Aim>
Here are some records; return them all exactly.

Data for processing>
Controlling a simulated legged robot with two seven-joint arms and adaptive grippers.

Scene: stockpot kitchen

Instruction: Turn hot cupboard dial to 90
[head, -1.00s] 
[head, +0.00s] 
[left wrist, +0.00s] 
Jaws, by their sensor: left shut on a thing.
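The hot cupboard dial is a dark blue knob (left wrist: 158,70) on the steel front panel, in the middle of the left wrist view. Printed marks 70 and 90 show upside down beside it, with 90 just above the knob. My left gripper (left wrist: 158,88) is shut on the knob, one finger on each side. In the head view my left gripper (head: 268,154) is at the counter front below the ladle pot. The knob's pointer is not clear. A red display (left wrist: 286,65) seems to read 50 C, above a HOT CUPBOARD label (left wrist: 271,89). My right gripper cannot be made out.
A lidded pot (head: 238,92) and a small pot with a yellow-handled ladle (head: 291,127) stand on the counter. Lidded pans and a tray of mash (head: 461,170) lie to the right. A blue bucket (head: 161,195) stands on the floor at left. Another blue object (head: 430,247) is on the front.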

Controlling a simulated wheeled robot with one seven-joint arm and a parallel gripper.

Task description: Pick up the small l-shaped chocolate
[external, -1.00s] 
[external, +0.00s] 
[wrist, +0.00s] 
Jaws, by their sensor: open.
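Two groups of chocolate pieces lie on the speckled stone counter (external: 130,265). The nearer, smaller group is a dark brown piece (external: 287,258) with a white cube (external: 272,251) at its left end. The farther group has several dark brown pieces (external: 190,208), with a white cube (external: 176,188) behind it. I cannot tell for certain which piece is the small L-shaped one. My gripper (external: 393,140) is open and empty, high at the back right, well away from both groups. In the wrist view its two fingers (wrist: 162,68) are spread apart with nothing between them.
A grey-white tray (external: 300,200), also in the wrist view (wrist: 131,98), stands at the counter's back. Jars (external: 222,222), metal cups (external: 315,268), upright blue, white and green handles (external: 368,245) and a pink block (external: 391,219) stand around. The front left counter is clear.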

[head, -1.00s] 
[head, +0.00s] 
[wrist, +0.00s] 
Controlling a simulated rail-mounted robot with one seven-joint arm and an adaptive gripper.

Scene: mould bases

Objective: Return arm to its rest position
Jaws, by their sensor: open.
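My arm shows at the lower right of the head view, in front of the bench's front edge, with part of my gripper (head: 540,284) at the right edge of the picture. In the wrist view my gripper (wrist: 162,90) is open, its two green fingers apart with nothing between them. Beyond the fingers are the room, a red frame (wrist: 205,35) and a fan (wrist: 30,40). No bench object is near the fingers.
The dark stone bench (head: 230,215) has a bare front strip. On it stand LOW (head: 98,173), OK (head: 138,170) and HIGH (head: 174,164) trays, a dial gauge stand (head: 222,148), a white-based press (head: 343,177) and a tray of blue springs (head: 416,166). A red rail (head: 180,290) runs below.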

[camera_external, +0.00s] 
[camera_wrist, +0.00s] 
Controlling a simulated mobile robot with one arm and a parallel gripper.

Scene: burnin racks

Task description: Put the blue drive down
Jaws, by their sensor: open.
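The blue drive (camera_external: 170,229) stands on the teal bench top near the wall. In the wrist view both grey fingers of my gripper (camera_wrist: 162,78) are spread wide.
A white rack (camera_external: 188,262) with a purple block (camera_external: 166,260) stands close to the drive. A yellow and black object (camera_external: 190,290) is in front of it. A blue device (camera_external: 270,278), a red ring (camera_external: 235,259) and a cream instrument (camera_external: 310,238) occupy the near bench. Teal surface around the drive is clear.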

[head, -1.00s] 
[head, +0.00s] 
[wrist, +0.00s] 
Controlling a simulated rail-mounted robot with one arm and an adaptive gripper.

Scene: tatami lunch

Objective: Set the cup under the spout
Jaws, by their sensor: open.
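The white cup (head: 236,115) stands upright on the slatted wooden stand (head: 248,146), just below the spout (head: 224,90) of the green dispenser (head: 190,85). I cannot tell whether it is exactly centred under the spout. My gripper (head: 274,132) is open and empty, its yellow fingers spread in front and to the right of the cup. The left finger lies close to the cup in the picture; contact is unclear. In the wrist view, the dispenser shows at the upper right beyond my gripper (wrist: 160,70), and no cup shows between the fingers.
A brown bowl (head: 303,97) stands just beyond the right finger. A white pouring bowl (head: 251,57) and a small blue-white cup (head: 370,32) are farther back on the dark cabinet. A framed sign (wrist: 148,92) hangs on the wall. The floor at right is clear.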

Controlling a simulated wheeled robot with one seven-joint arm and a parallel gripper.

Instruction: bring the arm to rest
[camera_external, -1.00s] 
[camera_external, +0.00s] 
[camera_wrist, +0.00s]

Answer>
Controlling a simulated legged robot with two seven-joint arms and adaptive grippers.

Scene: stockpot kitchen

Instruction: Turn hot cupboard dial to 90
[head, -1.00s] 
[head, +0.00s] 
[left wrist, +0.00s] 
Jaws, by their sensor: left shut on a thing.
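The hot cupboard dial is a dark blue knob (left wrist: 158,70) on the steel front panel, in the middle of the left wrist view. Printed marks 70 and 90 show upside down beside it, with 90 just above the knob. My left gripper (left wrist: 158,88) is shut on the knob, one finger on each side. In the head view my left gripper (head: 268,154) is at the counter front below the ladle pot. The knob's pointer is not clear. A red display (left wrist: 286,65) seems to read 50 C, above a HOT CUPBOARD label (left wrist: 271,89). My right gripper cannot be made out.
A lidded pot (head: 238,92) and a small pot with a yellow-handled ladle (head: 291,127) stand on the counter. Lidded pans and a tray of mash (head: 461,170) lie to the right. A blue bucket (head: 161,195) stands on the floor at left. Another blue object (head: 430,247) is on the front.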

Controlling a simulated wheeled robot with one seven-joint arm and a parallel gripper.

Task description: Pick up the small l-shaped chocolate
[external, -1.00s] 
[external, +0.00s] 
[wrist, +0.00s] 
Jaws, by their sensor: open.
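Two groups of chocolate pieces lie on the speckled stone counter (external: 130,265). The nearer, smaller group is a dark brown piece (external: 287,258) with a white cube (external: 272,251) at its left end. The farther group has several dark brown pieces (external: 190,208), with a white cube (external: 176,188) behind it. I cannot tell for certain which piece is the small L-shaped one. My gripper (external: 393,140) is open and empty, high at the back right, well away from both groups. In the wrist view its two fingers (wrist: 162,68) are spread apart with nothing between them.
A grey-white tray (external: 300,200), also in the wrist view (wrist: 131,98), stands at the counter's back. Jars (external: 222,222), metal cups (external: 315,268), upright blue, white and green handles (external: 368,245) and a pink block (external: 391,219) stand around. The front left counter is clear.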

[head, -1.00s] 
[head, +0.00s] 
[wrist, +0.00s] 
Controlling a simulated rail-mounted robot with one seven-joint arm and an adaptive gripper.

Scene: mould bases

Objective: Return arm to its rest position
Jaws, by their sensor: open.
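My arm shows at the lower right of the head view, in front of the bench's front edge, with part of my gripper (head: 540,284) at the right edge of the picture. In the wrist view my gripper (wrist: 162,90) is open, its two green fingers apart with nothing between them. Beyond the fingers are the room, a red frame (wrist: 205,35) and a fan (wrist: 30,40). No bench object is near the fingers.
The dark stone bench (head: 230,215) has a bare front strip. On it stand LOW (head: 98,173), OK (head: 138,170) and HIGH (head: 174,164) trays, a dial gauge stand (head: 222,148), a white-based press (head: 343,177) and a tray of blue springs (head: 416,166). A red rail (head: 180,290) runs below.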

[camera_external, +0.00s] 
[camera_wrist, +0.00s] 
Controlling a simulated mobile robot with one arm and a parallel gripper.

Scene: burnin racks

Task description: Put the blue drive down
Jaws, by their sensor: open.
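The blue drive (camera_external: 170,229) stands on the teal bench top near the wall. In the wrist view both grey fingers of my gripper (camera_wrist: 162,78) are spread wide.
A white rack (camera_external: 188,262) with a purple block (camera_external: 166,260) stands close to the drive. A yellow and black object (camera_external: 190,290) is in front of it. A blue device (camera_external: 270,278), a red ring (camera_external: 235,259) and a cream instrument (camera_external: 310,238) occupy the near bench. Teal surface around the drive is clear.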

[head, -1.00s] 
[head, +0.00s] 
[wrist, +0.00s] 
Controlling a simulated rail-mounted robot with one arm and an adaptive gripper.

Scene: tatami lunch

Objective: Set the cup under the spout
Jaws, by their sensor: open.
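The white cup (head: 236,115) stands upright on the slatted wooden stand (head: 248,146), just below the spout (head: 224,90) of the green dispenser (head: 190,85). I cannot tell whether it is exactly centred under the spout. My gripper (head: 274,132) is open and empty, its yellow fingers spread in front and to the right of the cup. The left finger lies close to the cup in the picture; contact is unclear. In the wrist view, the dispenser shows at the upper right beyond my gripper (wrist: 160,70), and no cup shows between the fingers.
A brown bowl (head: 303,97) stands just beyond the right finger. A white pouring bowl (head: 251,57) and a small blue-white cup (head: 370,32) are farther back on the dark cabinet. A framed sign (wrist: 148,92) hangs on the wall. The floor at right is clear.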

Controlling a simulated wheeled robot with one seven-joint arm and a parallel gripper.

Instruction: bring the arm to rest
[camera_external, -1.00s] 
[camera_external, +0.00s] 
[camera_wrist, +0.00s]

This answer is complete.